Bien sûr qu'il était trop faible.

Trop malade.

Trop, tout ce que vous voulez.

 

Mais, on n'est jamais prêt à laisser partir les gens qu'on aime. Jamais.

Encore moins, lorsqu'on s'apprête à donner la vie. Une naissance pour un décès, dit-on. Mon Dieu, que je déteste cette équation.

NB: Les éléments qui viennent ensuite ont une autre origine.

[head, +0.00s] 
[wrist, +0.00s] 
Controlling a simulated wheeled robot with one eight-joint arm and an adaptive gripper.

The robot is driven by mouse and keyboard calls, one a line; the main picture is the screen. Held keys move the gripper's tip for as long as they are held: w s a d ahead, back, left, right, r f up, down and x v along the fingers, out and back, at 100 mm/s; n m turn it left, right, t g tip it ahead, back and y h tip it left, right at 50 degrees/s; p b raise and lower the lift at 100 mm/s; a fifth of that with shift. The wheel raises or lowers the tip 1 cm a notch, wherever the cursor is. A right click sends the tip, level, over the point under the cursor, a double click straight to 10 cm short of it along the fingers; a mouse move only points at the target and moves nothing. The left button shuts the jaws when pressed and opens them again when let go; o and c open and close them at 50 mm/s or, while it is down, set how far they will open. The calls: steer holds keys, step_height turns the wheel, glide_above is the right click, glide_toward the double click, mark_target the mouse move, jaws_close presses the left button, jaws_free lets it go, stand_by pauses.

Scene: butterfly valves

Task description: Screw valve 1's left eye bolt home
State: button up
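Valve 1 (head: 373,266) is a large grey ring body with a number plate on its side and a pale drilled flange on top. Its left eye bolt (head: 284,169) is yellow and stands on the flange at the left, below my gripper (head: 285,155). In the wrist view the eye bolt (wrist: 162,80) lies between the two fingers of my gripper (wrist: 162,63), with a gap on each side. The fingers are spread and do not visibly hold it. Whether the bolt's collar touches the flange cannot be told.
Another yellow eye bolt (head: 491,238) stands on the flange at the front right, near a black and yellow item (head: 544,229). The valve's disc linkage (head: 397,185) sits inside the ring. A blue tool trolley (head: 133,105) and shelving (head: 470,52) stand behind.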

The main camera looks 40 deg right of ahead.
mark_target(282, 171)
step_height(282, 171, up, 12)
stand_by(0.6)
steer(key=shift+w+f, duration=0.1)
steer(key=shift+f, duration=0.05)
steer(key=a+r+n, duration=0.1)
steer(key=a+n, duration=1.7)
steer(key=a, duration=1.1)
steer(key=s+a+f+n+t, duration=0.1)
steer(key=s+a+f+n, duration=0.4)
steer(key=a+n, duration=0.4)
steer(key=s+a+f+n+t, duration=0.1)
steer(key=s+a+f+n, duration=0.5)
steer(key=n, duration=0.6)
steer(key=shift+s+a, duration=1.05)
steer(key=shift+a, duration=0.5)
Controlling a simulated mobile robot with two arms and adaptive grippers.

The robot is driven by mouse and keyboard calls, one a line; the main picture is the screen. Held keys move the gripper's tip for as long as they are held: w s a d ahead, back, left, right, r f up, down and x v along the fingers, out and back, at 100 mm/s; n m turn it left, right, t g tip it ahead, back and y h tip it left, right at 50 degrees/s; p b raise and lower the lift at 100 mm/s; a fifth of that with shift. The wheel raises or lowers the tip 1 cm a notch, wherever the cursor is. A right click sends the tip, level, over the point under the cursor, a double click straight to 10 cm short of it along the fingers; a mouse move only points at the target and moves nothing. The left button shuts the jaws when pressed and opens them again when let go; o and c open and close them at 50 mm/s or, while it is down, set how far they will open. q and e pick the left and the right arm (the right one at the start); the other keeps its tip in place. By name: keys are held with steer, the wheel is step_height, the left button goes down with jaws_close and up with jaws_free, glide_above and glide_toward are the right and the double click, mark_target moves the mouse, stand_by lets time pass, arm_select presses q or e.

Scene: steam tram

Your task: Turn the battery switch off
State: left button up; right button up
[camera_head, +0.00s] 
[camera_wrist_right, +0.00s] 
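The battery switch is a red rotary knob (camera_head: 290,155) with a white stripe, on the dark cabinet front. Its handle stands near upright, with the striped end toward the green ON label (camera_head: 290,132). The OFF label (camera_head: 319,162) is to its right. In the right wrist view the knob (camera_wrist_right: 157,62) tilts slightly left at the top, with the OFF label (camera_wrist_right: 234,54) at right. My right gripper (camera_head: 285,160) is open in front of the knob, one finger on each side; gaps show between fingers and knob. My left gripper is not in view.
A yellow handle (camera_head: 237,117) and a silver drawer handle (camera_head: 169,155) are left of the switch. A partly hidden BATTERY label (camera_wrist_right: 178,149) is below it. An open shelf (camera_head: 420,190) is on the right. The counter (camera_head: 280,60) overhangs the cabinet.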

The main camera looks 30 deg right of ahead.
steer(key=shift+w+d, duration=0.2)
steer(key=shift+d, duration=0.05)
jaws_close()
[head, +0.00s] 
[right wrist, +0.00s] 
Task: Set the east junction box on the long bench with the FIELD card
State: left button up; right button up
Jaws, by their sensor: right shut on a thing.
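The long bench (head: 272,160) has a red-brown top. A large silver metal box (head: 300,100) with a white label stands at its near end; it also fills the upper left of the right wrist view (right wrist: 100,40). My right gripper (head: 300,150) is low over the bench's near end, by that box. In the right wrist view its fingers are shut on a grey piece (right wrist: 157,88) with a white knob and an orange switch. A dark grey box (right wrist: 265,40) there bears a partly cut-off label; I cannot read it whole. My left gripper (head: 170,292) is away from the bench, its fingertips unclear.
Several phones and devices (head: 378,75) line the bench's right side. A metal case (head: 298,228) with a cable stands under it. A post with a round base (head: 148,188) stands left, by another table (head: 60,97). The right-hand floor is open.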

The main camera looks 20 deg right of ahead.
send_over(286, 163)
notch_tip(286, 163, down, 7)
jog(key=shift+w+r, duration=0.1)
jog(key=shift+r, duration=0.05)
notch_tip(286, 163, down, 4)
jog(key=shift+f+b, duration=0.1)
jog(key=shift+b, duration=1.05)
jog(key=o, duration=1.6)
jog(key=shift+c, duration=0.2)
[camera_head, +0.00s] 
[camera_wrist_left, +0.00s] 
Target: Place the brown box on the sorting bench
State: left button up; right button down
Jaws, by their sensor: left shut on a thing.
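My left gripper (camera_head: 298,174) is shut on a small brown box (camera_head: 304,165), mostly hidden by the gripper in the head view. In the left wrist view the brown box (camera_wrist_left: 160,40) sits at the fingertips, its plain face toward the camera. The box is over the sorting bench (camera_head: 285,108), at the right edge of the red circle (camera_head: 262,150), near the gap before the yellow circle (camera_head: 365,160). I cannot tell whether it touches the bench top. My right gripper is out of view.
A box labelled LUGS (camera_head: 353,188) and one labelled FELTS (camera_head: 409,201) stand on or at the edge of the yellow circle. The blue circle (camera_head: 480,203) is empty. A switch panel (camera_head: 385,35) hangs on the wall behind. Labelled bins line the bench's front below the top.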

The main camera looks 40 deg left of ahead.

J'aurais voulu lui dire au revoir. J'aurais voulu le serrer dans mes bras, lui qui avait si peur de partir dans ce monde qu'il espérait meilleur. J'aurais voulu être là quand il s'est envolé. Lui dire tout ce que je ne lui avais jamais dit. Tout ce que son éducation pudique nous avait interdit de sortir. Qu'on l'aimait. Que je l'aimais. Que quoi qu'il arrive, il continuerait à exister. Par un souvenir, par une pensée, par le regard des enfants, par les traits communs qu'il partageait avec eux. Il resterait là.

Seulement voilà...

- Votre Voyoutou va très mal. Il faut rester couchée, m'avait-on dit. Interdiction de prendre la voiture.

Oui mais...

- Vous voulez que votre Voyoutou aille bien ?

Quelle question !

Dans ce cas-là, le choix est vite fait, non ? D'un côté, une petite vie trop fragile qu'il faut protéger coûte que coûte; de l'autre, une vie trop faible pour continuer la route.

Bien sûr que j'ai été égoïste.  J'ai espéré, prié, vénéré des Dieux sûrement inexistants, pour que lui, dans un état si misérable, ait un sursis. Juste quelques semaines, le temps que Voyoutou arrive, qu'il puisse le serrer dans ses bras et que je sois là. Une toute dernière fois.

Bien sûr que je n'ai pas été entendue. Le contraire aurait été inquiétant. Moi qui ne décrochais plus le téléphone de peur de l'APPEL, ai finalement abdiqué un beau matin de décembre. Et si c'était l'école pour Finette qui toussait ce matin-là ? Les mots ont été courts et durs.

- J'ai une triste nouvelle pour toi.

Je n'avais pas besoin de plus. Les larmes n'ont pas coulé tout de suite . Après les soucis de Voyoutou, de toutes façons, je n'en avais plus en stock.  Je suis restée anesthésiée. C'était fini. Bel et bien fini. Parti, il était parti. Pour toujours. Définitivement. Pas d'appel possible. Et moi, j'étais là, avec mon ventre empli de mon Voyoutou à me demander ce qu'il fallait maintenant faire.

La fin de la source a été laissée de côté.